Tsuruda spent many of her years at MHS teaching British Literature and Advanced Placement (AP) English Literature and Composition. Tsuruda, whom her students affectionately call “Aunty Lisa,” has a teaching style that is not easily forgotten by those who had her and worked with her. “I would describe (her style) as being one of the most animated, enthusiastic, bouncing off the walls styles I have ever seen,” Schick said. Senior Naomi Vargas added, “I love her class. I think it was that she made a difficult class fun and while being in that class it really opened up accepting myself because the way she teaches it just makes you open to being who you are.”

While at MHS, Tsuruda served as the English department head and as the AP coordinator for the 2015-2016 school year. In 2009, she was also awarded the Milken Educator Award. As a part of the award, she was granted $25,000; $10,000 of which she dedicates to granting $500 scholarships to students hoping to enter the field of education. Despite these accolades, Tsuruda believes her greatest success stems from that of her students. “I feel successful in the sense that my students, when I look at them at the end of the day, regardless of their grades, is that each and every one of them have grown in their understanding of literature, their comprehension of literature, talking about literature, and being confident in that, and also just developing that love of literature,” said Tsuruda.

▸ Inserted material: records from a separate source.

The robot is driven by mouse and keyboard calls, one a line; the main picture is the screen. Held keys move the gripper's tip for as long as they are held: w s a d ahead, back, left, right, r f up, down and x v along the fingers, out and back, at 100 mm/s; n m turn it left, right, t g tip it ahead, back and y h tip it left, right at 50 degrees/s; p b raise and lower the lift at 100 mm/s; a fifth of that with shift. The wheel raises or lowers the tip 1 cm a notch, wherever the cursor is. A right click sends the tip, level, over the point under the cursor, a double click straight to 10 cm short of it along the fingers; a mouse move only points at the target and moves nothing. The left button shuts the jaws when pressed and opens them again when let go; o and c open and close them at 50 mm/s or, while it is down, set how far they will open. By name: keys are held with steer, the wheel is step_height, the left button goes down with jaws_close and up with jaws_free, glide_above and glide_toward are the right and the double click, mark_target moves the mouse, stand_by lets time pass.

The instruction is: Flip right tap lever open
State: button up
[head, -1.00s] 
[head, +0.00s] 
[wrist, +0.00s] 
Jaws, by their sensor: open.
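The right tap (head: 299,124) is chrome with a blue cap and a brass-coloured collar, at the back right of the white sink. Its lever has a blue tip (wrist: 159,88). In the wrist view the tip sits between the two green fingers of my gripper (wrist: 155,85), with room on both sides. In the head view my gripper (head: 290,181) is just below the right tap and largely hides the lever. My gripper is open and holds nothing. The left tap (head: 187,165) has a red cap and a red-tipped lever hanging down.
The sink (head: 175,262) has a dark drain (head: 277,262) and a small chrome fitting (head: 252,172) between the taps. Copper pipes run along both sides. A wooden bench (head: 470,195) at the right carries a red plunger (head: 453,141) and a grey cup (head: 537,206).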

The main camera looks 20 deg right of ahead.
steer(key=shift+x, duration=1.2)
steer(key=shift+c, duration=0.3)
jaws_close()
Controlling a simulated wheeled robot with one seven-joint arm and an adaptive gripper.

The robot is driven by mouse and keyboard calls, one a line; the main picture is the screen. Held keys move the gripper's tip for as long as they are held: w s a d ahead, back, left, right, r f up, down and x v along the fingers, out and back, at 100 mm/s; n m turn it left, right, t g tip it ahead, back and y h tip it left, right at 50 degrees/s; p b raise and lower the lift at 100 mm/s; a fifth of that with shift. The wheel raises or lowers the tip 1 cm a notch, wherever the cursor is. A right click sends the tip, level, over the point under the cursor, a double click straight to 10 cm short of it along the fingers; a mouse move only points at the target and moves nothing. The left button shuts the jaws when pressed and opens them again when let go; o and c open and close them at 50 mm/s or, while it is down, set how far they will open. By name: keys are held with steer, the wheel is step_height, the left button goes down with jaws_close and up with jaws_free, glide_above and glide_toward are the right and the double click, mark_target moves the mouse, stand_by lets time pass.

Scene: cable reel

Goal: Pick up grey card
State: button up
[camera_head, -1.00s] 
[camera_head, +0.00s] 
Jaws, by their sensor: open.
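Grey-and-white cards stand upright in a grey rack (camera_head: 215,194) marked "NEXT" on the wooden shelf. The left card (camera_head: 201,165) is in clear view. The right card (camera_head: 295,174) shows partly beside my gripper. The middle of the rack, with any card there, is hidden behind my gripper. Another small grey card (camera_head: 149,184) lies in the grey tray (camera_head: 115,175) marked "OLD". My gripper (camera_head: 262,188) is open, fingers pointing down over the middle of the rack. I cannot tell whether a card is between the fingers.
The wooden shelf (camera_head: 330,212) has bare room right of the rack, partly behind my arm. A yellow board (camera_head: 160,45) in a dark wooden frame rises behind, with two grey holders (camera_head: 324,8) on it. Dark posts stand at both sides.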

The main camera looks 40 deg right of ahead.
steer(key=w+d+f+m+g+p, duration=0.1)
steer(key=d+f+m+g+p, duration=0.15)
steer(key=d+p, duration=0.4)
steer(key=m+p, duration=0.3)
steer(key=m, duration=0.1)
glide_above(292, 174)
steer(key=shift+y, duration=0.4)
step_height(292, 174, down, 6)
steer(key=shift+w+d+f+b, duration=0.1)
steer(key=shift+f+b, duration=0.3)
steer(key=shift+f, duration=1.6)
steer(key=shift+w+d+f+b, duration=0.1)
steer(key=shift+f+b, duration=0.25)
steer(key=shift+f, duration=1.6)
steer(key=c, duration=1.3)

For the past two years, Tsuruda has co-taught British Literature with English teacher Sean Wagner and Educational Assistant Lynn Benavente and has even assisted with teaching special education students. This experience has helped Tsuruda expand her knowledge as an educator. “It has taught me to be humble, for me to be more compassionate, for me to be more open that there are different types of learners and that everyone doesn’t learn the same way and that there are different ways to learn and that people have different goals and that’s okay,” explained Tsuruda.

Those who have worked closely with Tsuruda or have had her as a teacher will miss her passion and energy for her job. “She’s like my little sister, you know. We’ve been together for 23 years. I’ll miss everything about her. But I guess what I’ll miss most is that we’ve always done this job together. As long as she’s been a teacher, we’ve done this job,” expressed Schick. Vargas added, “I’m just going to miss having a teacher that loves doing what she does and it’s not like it’s a class where you don’t learn anything either, she actually tries to get what we need to learn done but it’s still very fun and amazing.”

Furthermore, Tsuruda will miss the sense of community felt at MHS, and she hopes to carry that philosophy and the lessons she has learned over the past 11 years to Iolani. “This place is truly one family, one place, we are Trojan Nation and I will never let go of myself being a part of the Trojan Nation. It doesn’t matter where I am that I will always love this place, and that I will always love this school,” said Tsuruda. “What my hope is that I’m going to take who I am and the philosophy and the lessons I’ve learned here and I’m taking them to a new place and I’m forming something that’s new, and I hope that that place will echo some of the things that make this place a special place.”

While Tsuruda may be leaving MHS, her spirit and drive for teaching will continue to inspire those that worked with her and passed through her classes, and she hopes to accomplish the same goal at Iolani School.